▸ **Goal of the exercise**
For the data below, work out how many lines contain the word "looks" and supply only that number.

+++

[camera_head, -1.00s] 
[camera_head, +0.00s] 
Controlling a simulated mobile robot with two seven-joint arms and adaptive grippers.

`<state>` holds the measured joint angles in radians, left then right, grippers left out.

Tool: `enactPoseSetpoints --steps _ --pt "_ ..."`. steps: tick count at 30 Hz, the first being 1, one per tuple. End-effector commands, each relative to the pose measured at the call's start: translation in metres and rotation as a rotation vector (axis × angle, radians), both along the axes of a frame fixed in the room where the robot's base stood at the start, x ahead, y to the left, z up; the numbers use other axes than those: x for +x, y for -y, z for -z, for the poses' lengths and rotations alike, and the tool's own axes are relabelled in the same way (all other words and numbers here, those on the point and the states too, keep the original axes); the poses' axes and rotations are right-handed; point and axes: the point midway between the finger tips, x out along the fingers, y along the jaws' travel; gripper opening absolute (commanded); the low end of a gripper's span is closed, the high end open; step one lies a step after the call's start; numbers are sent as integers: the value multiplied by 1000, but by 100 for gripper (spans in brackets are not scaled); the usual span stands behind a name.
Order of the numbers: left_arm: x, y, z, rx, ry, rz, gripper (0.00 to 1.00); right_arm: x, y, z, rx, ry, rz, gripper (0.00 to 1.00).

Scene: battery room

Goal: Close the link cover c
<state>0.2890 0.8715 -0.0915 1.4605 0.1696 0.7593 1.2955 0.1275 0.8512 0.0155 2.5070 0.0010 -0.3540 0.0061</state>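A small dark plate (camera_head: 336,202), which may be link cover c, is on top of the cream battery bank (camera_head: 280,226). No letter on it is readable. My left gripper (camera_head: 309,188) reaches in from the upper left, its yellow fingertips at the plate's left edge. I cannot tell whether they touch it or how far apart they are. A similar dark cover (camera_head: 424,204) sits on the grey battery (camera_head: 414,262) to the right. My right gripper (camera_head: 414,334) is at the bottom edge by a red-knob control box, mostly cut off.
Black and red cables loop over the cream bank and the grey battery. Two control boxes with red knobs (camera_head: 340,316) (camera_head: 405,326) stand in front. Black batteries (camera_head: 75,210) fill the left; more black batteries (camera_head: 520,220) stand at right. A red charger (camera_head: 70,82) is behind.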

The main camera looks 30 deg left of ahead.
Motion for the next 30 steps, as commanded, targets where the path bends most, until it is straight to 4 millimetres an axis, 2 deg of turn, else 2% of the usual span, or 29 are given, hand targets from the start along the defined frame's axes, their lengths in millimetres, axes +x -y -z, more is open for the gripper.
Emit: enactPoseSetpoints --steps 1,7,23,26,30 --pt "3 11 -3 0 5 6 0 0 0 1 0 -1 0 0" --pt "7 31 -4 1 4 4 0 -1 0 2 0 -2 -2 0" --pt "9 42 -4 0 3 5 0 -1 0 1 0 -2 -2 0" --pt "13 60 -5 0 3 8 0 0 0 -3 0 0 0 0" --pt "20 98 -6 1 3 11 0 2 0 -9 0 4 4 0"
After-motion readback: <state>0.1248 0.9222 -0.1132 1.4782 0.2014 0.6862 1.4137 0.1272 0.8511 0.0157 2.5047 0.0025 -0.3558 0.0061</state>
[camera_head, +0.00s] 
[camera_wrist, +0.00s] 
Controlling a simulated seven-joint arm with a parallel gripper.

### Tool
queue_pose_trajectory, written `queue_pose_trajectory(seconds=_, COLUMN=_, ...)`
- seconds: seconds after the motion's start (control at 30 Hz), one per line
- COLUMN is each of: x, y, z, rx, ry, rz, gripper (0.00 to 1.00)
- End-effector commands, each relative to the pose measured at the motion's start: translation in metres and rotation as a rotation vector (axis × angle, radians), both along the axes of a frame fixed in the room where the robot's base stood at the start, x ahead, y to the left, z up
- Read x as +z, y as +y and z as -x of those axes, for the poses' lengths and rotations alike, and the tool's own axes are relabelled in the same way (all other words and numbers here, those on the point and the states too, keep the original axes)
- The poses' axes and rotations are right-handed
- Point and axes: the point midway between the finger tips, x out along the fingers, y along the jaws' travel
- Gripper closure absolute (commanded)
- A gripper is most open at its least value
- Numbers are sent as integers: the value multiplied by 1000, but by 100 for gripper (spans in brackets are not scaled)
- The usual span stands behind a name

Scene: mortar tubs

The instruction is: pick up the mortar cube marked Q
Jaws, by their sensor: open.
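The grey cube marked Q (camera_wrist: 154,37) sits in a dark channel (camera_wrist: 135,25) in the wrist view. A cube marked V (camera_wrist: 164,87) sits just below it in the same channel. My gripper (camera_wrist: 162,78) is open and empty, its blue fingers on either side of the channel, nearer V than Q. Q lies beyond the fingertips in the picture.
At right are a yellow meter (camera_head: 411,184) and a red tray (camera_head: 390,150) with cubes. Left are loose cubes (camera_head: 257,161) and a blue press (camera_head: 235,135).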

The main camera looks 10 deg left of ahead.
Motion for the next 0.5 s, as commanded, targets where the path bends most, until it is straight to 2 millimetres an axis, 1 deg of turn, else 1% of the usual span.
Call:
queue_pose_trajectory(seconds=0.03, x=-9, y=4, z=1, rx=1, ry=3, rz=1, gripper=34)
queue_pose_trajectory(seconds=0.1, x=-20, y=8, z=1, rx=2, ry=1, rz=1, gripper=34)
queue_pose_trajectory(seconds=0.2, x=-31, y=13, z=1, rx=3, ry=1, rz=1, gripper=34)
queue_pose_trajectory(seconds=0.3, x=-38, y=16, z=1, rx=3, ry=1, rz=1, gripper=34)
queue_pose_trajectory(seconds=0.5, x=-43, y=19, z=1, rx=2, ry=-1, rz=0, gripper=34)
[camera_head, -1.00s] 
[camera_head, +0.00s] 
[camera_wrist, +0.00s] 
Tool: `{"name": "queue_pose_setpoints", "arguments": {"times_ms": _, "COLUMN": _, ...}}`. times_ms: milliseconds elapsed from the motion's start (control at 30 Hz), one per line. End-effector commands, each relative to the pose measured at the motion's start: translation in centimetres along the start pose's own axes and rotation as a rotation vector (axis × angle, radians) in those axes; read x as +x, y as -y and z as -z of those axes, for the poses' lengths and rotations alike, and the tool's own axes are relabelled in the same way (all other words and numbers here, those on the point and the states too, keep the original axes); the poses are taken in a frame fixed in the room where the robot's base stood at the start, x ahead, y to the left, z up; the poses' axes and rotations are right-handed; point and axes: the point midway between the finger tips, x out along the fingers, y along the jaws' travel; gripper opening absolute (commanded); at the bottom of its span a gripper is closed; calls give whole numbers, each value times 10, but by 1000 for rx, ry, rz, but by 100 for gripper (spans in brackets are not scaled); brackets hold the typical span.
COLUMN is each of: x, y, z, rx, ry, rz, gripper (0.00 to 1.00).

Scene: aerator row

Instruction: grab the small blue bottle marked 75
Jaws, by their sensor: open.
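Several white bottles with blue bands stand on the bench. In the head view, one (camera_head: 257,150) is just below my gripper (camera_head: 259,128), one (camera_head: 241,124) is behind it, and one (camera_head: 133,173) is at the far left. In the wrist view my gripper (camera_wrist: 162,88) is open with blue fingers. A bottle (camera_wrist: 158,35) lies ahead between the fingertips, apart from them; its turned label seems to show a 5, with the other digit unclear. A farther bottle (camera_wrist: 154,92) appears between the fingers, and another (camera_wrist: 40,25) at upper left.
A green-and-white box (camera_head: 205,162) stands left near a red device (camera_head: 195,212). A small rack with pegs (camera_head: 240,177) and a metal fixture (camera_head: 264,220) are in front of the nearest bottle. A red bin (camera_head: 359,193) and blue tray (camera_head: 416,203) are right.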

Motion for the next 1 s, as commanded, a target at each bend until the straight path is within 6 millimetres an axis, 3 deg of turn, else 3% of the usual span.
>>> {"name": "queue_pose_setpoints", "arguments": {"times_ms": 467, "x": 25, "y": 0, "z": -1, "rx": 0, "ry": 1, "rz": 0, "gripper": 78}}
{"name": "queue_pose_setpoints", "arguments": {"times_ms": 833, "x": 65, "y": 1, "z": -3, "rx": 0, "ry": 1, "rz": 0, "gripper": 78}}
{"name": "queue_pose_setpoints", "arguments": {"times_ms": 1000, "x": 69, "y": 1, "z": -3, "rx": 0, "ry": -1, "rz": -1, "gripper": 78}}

+++

▸ **Correct answer**
2